Season 3, Episode 12: ‘Elmsley Count’

The fall was coming from inside the house. After years spent fending off attacks from without, from rival financiers to a certain ax-grinding United States attorney, Bobby Axelrod got caught flat-footed by his own protégé. Making good on the surprise ending of last week’s episode, in which Taylor Mason made a surprising move to go solo, the Season 3 finale of “Billions” showed Taylor’s plan in action — and it really was all action.

Named “Elmsley Count” after a magicians’ trick in which key cards are kept hidden from the audience, tonight’s hugely entertaining episode reminded me of nothing so much as another Season 3 finale: “Shut the Door. Have a Seat,” the third-season closer for “Mad Men.” That memorable hour was basically a heist movie in which the priceless treasure being stolen, by a breakaway ad agency led by Don Draper, was nothing more or less than their own talent (and client lists). Here, however, we see that heist more from the perspective of the gobsmacked titan than from that of the brash young upstart, as Bobby, Wags and Wendy slowly piece together the necessary details to form the big picture of their betrayal: the unreturned calls, the missing money, the absent analysts, and the juuuuust-this-side-of-suspicious actions of Taylor the day before.

In brief asides, we also see Taylor’s various pitches to potential team members: good-natured but misused Mafee, who agrees; timid Ben Kim, who demurs; and outraged Wendy Rhoades, who explodes. It is during this third and final pitch that Taylor’s philosophy emerges. Protesting a bit too much considering the way she manipulated Mafee to save herself, Wendy tells the rebel leader that what they do in their business isn’t only about money. “The thing that makes it matter is lasting relationships, true loyalty, real trust.”

After the briefest pause from reflection, Taylor replies, in that maddening monotone: “No, I’m pretty sure there’s only money, and it can buy all those things, or at least the same result. That’s what you and Axe taught me.” Wendy’s vengeful fury from that moment forward stems at least in part from the fact that she knows Taylor is right: This is the message her and Bobby’s behavior conveys.

 

Axe himself, naturally, is even angrier.

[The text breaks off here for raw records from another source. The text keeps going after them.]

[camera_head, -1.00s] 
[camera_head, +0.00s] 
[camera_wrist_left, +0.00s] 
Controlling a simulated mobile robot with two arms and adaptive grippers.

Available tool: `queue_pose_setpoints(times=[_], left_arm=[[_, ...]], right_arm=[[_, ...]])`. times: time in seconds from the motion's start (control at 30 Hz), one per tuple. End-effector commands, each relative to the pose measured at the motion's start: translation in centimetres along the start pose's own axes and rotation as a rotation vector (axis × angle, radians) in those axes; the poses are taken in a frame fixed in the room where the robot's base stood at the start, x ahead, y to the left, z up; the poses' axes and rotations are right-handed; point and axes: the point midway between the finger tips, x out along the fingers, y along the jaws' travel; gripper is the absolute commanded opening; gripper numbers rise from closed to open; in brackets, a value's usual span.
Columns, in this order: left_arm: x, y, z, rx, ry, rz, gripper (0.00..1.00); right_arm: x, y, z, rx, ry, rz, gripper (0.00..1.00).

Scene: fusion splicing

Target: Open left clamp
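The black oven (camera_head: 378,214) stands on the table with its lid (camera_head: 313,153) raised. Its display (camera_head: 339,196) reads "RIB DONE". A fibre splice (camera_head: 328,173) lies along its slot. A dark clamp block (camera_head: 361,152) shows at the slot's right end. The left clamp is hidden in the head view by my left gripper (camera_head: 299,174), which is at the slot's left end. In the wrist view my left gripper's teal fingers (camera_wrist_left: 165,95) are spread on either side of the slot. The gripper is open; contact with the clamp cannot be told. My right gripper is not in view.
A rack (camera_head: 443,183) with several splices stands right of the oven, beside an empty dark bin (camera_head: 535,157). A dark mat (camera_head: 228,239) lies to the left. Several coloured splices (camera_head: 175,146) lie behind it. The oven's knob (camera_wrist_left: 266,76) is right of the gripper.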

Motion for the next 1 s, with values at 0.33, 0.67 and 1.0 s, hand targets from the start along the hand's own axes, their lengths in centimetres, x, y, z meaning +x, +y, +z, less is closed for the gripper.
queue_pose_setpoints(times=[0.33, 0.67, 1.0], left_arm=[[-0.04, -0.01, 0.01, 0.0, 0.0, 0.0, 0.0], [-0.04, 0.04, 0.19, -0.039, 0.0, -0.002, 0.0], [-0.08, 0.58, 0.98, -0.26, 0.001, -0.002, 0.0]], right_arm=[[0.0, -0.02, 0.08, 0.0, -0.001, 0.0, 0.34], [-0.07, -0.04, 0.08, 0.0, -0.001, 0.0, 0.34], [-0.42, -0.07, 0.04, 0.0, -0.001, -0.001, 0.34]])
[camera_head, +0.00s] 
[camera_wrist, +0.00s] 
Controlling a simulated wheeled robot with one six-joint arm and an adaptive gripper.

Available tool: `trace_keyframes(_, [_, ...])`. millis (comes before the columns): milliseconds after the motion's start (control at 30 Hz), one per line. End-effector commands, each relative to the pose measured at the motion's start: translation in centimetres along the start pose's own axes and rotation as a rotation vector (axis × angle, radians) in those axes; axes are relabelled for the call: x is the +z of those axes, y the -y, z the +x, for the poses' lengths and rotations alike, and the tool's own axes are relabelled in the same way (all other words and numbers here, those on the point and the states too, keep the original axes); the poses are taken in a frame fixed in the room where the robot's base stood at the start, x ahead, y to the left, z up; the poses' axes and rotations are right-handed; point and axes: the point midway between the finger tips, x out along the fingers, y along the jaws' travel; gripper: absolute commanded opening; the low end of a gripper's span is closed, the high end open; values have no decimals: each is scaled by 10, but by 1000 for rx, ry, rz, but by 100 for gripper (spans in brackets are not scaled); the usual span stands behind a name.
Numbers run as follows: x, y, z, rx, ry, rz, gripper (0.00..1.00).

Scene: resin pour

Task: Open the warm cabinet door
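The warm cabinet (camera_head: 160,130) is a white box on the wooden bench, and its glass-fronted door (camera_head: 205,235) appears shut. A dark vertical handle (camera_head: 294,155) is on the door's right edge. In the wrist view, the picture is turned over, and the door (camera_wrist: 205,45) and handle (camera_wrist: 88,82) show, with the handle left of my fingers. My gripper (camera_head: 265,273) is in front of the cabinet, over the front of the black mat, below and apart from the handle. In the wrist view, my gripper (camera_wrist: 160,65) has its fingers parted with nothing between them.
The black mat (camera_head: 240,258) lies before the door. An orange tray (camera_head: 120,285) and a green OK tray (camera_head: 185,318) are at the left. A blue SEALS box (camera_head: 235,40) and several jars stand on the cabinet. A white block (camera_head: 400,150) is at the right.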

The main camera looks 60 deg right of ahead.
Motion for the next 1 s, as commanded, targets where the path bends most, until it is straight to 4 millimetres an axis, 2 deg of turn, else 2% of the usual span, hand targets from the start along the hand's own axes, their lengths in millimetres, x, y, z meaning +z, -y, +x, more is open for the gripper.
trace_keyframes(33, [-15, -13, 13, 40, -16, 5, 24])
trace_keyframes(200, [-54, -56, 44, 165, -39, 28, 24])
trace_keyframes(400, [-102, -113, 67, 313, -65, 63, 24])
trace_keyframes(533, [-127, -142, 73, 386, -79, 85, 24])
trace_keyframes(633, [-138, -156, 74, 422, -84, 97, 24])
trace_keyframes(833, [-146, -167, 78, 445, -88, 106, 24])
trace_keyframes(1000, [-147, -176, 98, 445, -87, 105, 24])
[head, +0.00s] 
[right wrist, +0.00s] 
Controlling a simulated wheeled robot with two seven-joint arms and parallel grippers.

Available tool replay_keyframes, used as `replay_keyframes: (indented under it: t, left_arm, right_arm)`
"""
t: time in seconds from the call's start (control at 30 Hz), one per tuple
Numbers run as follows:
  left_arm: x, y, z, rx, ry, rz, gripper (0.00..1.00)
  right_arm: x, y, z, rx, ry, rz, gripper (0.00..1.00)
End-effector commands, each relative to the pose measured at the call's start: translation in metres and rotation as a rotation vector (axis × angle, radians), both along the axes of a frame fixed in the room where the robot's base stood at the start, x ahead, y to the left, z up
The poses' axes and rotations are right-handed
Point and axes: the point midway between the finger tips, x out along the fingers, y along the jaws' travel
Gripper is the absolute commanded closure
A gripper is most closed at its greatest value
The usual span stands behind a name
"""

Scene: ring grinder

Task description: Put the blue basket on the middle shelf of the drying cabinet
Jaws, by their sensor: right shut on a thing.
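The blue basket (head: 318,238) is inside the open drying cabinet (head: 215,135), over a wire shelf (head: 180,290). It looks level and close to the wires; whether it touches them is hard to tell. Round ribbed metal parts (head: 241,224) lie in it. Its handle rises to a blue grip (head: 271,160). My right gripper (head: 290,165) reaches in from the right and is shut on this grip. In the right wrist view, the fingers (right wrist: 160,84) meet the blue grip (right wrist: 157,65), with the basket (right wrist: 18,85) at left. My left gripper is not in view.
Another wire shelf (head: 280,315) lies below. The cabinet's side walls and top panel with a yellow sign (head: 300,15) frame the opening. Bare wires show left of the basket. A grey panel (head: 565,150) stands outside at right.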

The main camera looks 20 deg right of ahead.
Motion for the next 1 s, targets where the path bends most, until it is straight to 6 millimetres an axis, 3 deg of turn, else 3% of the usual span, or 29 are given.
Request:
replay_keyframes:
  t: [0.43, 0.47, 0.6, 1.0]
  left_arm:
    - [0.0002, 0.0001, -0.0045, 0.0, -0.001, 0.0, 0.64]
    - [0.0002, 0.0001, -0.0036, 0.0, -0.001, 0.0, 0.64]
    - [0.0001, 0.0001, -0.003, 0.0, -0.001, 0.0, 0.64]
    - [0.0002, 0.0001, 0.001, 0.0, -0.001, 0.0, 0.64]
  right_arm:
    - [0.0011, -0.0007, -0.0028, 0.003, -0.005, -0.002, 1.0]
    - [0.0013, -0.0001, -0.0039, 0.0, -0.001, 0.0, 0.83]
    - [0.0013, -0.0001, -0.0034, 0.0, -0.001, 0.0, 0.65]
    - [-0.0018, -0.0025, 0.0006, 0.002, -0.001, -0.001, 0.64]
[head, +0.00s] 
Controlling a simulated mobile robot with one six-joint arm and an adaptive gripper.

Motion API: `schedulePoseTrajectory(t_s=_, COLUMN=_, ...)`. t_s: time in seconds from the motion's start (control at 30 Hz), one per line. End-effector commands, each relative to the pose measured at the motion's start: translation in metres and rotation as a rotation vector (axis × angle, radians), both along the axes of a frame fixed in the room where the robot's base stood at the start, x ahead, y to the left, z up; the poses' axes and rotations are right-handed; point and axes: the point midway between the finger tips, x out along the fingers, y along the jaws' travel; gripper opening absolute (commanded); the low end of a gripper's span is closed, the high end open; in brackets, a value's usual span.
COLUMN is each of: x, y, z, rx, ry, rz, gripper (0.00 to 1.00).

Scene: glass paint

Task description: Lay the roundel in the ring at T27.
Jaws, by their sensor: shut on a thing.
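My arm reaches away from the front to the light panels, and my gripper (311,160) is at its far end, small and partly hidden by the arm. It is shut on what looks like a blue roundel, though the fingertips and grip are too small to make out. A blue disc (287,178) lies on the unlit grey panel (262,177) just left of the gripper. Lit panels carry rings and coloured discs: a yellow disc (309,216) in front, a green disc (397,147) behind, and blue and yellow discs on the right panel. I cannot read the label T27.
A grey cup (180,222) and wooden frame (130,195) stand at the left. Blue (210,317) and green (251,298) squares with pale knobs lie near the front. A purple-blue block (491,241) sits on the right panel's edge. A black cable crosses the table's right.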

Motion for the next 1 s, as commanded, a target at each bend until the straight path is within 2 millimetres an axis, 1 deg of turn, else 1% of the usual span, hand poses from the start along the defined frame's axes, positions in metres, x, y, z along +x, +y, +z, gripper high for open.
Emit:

Taylor’s departure doesn’t just remove from his control the most brilliant mind for money he’s ever encountered, it also removes investments, future investors and his reputation for untouchability and for the loyalty of his staff. Such is his anger that he entertains, for a frighteningly long period of time, the offer of his Russian backer Grigor Andolov (who is playing both sides of this conflict) to have Taylor killed. However you feel about Bobby’s very serious consideration of that offer, it’s hard to deny the weight of Andolov’s casually issued, completely sincere statements of lethal intent. Watching him contemptuously backhand Axe’s coldblooded fixer, Hall, cursing at him with no more consideration than you’d give a Twitter troll, you can see he means business, even among people for whom meaning business istheir business.

“How can I keep my money with a man who won’t kill for it?” he asks Bobby — rhetorically, since to Grigor, this is a question with only one answer: He can’t. It’s to Bobby’s credit that he doesn’t accept the offer, but it doesn’t say much for him that he considered it at all.

Meanwhile, another palace coup is brewing — and no, it’s not the one Chuck has spent the past few episodes engineering against Attorney General Jock Jeffcoat, although he thinks it is right up until the moment he’s proven wrong.

By the time Chuck arrives at his own office for what he thinks will be a listening party for taped evidence of Jeffcoat’s obstructing justice, the signs are mounting that something stinks. Aside from the parallel story line of Bobby’s betrayal and all its sleight-of-hand references, Chuck’s snare snaps shut just a little too easily given the size and cunning of its intended quarry. When a steely-eyed Kate Sacker tells Chuck that the day he had long dreaded had arrived at last — when the political skills he taught her were used against him — there is no doubt that something wicked lurks behind those office doors. Apparently Bobby and Wendy aren’t the only ones capable of teaching their brilliant underlings all the wrong lessons.

But the extent of the wicked thing waiting was as much a shock to me as it must have been to Chuck. Gathered around the smirking, hulking personage of Jock Jeffcoat is a small army of people Chuck once trusted: not only the New York attorney general, Alvin Epstein, the real Judas in this case; not only Sacker, the worm within the Southern District; but also the previously defenestrated do-gooders Oliver Dake and (this one hurts) Bryan Connerty. The blocking of this scene is as important as anything that actually gets said: We’ve never seen Chuck this badly outmanned, let alone outmatched. Jock’s position behind Chuck’s own desk (he inevitably concludes their conversation by kicking his feet up on the thing) is also physical inversion of the world as we’ve known it.